The subject sits slightly right of centre, framed by foliage that suits the devotional theme, and the painted half-face draws the eye immediately. The blurred leaves entering the bottom and right edges, however, are more distraction than frame — they crowd the chin and shoulder without adding depth. Tighter control of those foreground elements, or a step that placed clean negative space below the face, would let the costume breathe. The headroom is generous while the lower edge feels pinched, leaving the balance slightly top-heavy.
Soft, diffuse overcast light keeps the elaborate makeup evenly lit and avoids harsh specular hits on the metalwork and pearls, which is forgiving for the detail. But it is also directionless, giving the face little modelling — the blue-painted side and the skin side read flat rather than sculpted. A touch of side or directional light, even a reflector to lift one cheek, would restore dimension to a face built for drama. The catchlights are weak, leaving the eyes slightly lifeless under the even sky.
The -1.0 EV compensation was a sensible call against the bright greens and the gold jewellery, holding highlights on the pearls and metalwork without clipping. The skin and blue paint retain detail, and the darker hair and background shadows keep some information rather than blocking up entirely. Midtones sit a touch low, giving a slightly muted feel, but nothing is irretrievable. The exposure reads deliberate and controlled, balancing a high-contrast scene of bright ornament against deep green and dark hair competently.
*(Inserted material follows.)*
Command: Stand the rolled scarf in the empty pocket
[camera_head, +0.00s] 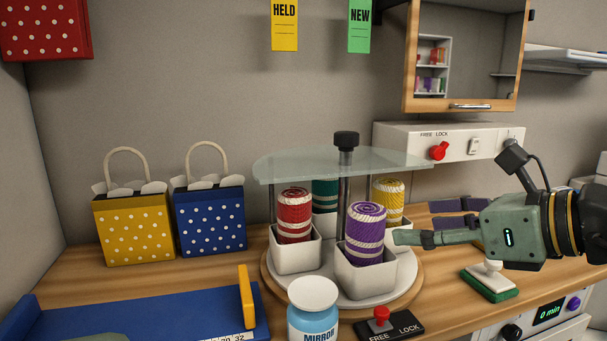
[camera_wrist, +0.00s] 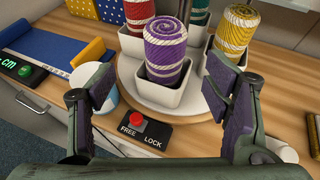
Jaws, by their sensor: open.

Colour is the strongest aspect here — the turquoise face paint, vermilion accents, orange and red flowers and warm gold jewellery all sing against the muted green backdrop without tipping into oversaturation. White balance is believable, with the pearls reading neutral and the skin tone natural on the unpainted side. Contrast is gentle, suiting the soft light. The greens could be pulled back a fraction to stop them competing with the costume, but the overall grade is harmonious and the saturation well judged for a vivid cultural subject.
At 50mm and f/2.5 on the D5500, the depth of field is shallow enough to soften the background pleasantly while keeping the near eye and the nose ornament crisp — focus landed accurately on the eyes, which is exactly where it needs to be for a portrait. 1/800s at ISO 200 is well within reach for a static subject and freezes any movement cleanly, leaving the image noise-free. The 50mm equates to roughly 75mm full-frame, a flattering portrait length that avoids facial distortion. The one technical cost of the wide aperture is the intrusive foreground foliage rendered as soft blobs across the lower frame; a slightly smaller aperture, or simply a shooting position clear of those leaves, would have kept the bokeh while removing the obstruction. Focus accuracy, shutter and ISO are all spot on; the aperture choice serves the subject well but demanded cleaner foreground management to fully pay off.